Information provided —

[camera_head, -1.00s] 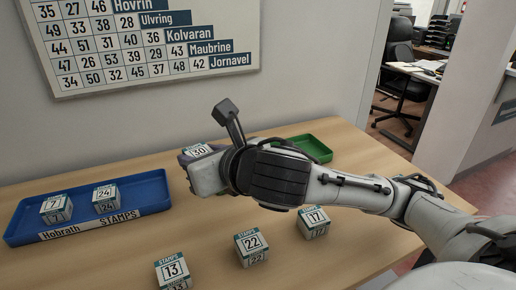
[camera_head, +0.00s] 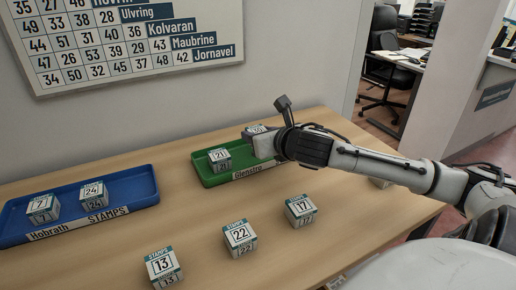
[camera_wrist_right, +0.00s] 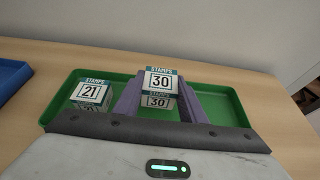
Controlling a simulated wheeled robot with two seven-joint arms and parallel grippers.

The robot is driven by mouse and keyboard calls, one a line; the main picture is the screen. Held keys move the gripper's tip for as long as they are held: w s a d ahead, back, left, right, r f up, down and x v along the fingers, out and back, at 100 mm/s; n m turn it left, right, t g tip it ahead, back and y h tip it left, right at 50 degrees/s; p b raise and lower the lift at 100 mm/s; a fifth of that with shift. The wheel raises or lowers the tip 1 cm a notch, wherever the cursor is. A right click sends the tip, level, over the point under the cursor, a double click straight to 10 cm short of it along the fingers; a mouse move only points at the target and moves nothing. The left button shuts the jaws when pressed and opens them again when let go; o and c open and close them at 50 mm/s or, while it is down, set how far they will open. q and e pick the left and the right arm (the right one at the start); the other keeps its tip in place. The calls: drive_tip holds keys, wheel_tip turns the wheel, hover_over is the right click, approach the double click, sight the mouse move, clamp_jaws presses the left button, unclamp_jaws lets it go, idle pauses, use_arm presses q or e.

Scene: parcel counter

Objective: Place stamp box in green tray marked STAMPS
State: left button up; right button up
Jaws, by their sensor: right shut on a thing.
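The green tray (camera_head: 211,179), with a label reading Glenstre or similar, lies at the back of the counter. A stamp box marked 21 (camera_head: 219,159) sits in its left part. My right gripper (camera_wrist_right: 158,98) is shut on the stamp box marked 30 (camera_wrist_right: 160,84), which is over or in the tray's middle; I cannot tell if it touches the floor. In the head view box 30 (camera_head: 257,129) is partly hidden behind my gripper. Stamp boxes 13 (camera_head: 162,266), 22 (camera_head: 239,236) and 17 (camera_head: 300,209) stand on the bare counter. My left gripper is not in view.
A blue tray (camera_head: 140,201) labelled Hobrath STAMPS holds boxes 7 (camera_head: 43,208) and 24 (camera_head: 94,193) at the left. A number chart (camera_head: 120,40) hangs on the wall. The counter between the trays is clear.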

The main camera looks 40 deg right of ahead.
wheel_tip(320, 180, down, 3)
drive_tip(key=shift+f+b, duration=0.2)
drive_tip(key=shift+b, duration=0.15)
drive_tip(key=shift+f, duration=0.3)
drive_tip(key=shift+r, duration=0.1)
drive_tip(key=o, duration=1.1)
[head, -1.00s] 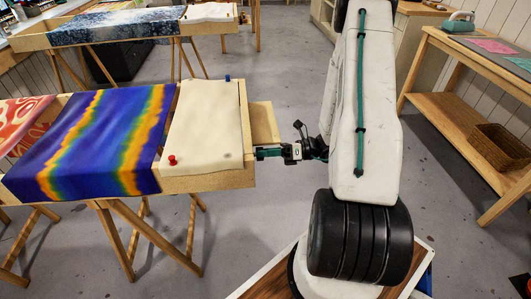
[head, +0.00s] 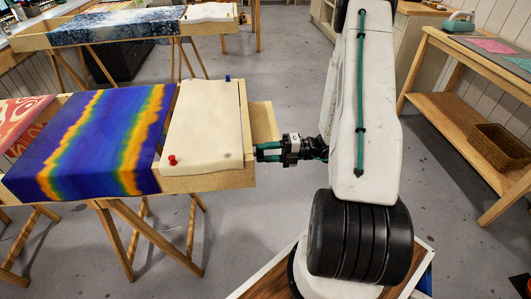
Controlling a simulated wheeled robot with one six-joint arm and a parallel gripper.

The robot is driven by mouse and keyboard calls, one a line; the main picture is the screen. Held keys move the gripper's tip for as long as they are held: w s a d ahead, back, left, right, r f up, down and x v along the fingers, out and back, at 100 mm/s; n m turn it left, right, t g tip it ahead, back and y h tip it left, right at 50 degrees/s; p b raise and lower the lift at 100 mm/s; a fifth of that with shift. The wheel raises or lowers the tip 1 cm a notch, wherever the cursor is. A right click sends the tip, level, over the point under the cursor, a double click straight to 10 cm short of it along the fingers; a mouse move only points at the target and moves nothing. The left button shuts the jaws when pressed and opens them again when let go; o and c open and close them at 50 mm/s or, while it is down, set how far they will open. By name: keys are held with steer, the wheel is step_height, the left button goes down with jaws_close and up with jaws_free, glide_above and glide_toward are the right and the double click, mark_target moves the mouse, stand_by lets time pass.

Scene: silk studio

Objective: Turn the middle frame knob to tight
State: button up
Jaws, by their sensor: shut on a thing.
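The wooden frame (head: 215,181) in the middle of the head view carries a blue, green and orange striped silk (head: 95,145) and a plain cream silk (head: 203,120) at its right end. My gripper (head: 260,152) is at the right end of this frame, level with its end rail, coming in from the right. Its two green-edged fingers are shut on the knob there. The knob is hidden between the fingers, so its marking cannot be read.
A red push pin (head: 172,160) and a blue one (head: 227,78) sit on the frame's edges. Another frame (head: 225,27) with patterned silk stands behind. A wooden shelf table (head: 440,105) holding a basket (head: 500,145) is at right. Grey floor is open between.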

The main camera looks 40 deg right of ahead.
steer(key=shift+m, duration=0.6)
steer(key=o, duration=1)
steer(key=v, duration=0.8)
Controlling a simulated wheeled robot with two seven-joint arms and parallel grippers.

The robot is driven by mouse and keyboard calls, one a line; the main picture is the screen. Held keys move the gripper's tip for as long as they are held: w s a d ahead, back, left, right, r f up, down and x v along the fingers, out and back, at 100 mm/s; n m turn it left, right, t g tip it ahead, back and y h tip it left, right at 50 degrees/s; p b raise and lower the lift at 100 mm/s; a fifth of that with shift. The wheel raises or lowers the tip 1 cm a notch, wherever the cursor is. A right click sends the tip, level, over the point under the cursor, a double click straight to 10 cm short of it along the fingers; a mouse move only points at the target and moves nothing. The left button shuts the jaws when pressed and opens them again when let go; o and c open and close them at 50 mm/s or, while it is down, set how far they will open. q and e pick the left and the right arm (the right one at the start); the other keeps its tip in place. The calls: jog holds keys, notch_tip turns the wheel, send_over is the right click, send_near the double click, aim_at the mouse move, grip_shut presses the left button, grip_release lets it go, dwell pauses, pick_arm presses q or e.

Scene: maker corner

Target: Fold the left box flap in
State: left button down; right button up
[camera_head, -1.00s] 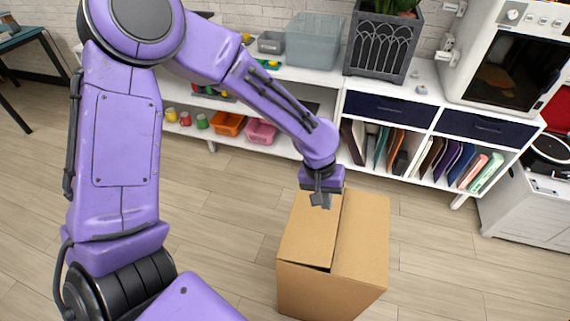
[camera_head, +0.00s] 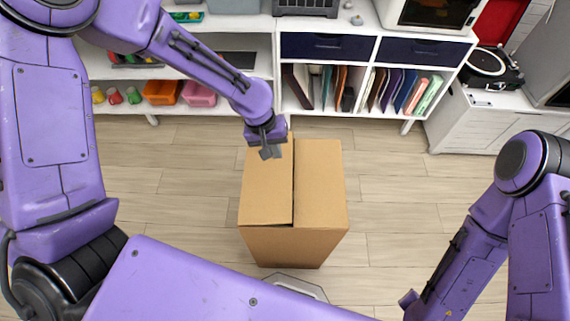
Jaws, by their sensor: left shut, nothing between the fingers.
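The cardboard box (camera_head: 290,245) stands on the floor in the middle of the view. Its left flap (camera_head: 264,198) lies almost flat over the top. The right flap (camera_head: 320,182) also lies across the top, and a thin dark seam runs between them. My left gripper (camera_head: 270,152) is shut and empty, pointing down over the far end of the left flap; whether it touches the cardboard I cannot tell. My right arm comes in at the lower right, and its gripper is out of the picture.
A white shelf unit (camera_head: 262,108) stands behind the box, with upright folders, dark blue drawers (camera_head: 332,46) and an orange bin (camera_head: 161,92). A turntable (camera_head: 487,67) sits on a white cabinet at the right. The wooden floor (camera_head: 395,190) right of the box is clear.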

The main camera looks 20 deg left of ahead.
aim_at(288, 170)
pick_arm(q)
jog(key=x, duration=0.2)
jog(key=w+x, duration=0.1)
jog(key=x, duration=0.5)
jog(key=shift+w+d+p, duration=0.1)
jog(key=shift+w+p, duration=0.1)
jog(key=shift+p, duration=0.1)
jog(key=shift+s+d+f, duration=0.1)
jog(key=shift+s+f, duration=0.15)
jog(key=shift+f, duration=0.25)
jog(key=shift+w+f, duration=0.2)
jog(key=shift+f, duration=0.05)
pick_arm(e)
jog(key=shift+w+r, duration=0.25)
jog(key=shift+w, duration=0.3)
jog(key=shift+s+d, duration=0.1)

Task —
Extract all lines that hold the word "Objective".

Answer to this task —
Objective: Place stamp box in green tray marked STAMPS
Objective: Turn the middle frame knob to tight

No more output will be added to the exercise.